*Goal*
Single out the lines of the material that contain "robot" and copy them.

*Dataset items*
## Begin
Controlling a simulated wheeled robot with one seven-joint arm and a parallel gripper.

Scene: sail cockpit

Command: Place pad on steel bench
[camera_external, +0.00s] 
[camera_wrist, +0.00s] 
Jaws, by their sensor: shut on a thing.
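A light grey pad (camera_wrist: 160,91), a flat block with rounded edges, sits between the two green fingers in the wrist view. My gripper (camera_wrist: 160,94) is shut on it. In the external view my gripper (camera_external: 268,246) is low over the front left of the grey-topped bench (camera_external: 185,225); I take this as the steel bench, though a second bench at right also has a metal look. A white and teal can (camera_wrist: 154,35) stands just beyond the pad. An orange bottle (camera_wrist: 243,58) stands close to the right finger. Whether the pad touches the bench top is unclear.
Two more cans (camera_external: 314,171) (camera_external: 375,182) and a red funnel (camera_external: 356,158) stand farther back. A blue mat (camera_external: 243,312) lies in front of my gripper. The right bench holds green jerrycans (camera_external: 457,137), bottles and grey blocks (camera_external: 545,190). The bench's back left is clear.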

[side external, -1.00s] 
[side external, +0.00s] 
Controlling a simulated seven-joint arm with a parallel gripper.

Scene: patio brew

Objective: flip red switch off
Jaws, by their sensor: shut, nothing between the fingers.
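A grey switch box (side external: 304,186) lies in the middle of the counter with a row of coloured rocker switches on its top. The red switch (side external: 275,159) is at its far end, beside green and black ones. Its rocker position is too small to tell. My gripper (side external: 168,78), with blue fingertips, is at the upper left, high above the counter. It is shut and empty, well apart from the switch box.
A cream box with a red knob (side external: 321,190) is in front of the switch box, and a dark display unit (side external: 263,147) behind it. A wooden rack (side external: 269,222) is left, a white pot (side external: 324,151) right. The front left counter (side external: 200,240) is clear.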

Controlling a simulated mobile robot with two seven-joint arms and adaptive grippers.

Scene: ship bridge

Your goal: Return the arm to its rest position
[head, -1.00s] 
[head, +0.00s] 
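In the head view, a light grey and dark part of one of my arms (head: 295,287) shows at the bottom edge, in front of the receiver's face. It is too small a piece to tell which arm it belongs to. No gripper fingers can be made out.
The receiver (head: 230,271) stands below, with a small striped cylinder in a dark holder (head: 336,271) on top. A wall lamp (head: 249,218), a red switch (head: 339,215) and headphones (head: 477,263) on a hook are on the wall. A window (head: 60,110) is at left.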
## End
*The answer*
Controlling a simulated wheeled robot with one seven-joint arm and a parallel gripper.
Controlling a simulated mobile robot with two seven-joint arms and adaptive grippers.

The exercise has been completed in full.